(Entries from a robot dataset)

•••••

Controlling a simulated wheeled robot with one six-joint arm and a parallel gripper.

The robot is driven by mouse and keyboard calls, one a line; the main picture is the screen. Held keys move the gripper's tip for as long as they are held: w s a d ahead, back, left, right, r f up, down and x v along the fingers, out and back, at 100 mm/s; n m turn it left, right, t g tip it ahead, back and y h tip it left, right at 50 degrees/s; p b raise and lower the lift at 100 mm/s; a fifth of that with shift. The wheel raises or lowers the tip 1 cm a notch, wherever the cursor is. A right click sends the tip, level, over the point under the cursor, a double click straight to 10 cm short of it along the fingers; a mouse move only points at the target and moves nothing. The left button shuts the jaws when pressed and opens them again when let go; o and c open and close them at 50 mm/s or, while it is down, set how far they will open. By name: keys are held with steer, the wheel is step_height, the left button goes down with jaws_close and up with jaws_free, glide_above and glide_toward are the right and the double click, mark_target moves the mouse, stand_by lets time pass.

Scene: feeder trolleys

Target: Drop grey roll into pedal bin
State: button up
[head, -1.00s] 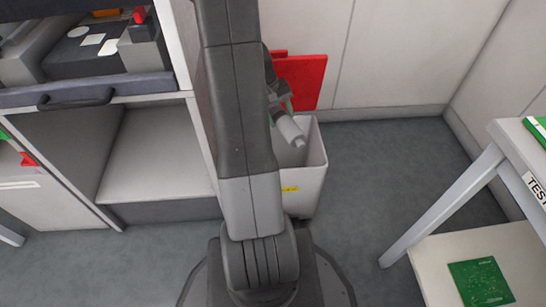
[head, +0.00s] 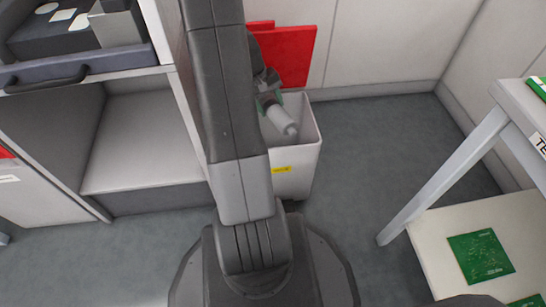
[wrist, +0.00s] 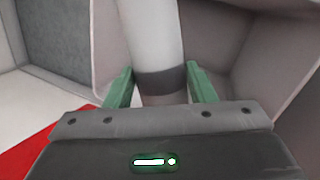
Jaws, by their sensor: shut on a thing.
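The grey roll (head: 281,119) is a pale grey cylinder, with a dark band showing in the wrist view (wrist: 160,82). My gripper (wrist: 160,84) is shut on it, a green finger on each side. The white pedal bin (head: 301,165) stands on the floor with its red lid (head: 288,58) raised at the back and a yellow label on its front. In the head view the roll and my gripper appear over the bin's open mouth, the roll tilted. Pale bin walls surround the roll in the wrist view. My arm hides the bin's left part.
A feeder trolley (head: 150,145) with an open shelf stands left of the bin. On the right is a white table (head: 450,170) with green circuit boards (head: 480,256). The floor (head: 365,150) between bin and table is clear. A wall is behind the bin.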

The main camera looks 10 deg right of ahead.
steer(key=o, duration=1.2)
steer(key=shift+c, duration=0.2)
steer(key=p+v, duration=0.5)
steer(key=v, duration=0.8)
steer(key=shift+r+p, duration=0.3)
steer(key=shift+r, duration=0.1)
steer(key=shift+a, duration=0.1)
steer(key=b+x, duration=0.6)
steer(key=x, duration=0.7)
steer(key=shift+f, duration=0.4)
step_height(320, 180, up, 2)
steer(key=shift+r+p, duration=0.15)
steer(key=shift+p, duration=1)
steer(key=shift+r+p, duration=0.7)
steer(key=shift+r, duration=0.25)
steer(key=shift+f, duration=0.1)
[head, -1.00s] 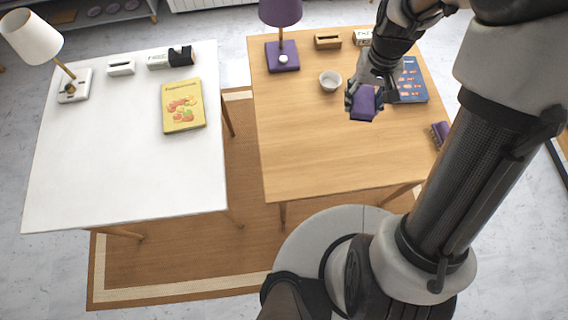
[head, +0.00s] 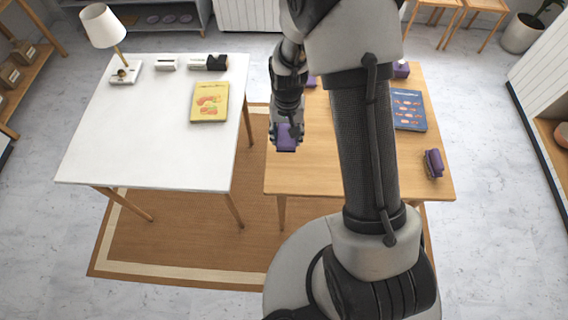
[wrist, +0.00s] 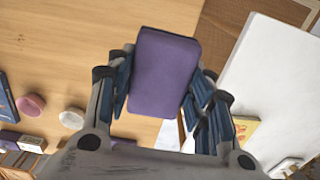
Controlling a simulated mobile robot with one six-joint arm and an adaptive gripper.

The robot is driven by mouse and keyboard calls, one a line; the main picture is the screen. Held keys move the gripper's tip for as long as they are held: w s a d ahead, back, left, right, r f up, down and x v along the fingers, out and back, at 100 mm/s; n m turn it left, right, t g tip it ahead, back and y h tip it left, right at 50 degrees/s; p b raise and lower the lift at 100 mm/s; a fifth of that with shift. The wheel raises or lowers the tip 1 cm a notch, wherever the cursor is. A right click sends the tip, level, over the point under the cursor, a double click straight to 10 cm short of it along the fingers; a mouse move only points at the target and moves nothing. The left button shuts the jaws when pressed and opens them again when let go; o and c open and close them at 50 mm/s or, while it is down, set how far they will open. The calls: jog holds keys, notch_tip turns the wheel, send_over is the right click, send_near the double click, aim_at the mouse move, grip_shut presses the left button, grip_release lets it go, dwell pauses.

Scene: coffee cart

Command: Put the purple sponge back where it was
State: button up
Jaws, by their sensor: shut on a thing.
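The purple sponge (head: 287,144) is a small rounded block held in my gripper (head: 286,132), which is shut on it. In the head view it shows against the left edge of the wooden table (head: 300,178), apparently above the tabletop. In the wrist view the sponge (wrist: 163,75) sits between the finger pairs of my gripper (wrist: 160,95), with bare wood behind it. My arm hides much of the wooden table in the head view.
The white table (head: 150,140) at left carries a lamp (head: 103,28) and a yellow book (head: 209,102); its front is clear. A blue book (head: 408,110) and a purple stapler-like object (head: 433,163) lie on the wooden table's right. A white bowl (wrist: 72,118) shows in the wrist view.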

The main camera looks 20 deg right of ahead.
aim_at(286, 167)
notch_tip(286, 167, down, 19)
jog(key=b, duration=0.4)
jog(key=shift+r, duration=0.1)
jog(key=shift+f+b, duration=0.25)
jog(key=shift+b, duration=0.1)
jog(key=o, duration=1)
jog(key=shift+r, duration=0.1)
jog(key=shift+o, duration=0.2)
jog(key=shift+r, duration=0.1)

•••••

Select every line where the word "Controlling" occurs.

Controlling a simulated wheeled robot with one six-joint arm and a parallel gripper.
Controlling a simulated mobile robot with one six-joint arm and an adaptive gripper.

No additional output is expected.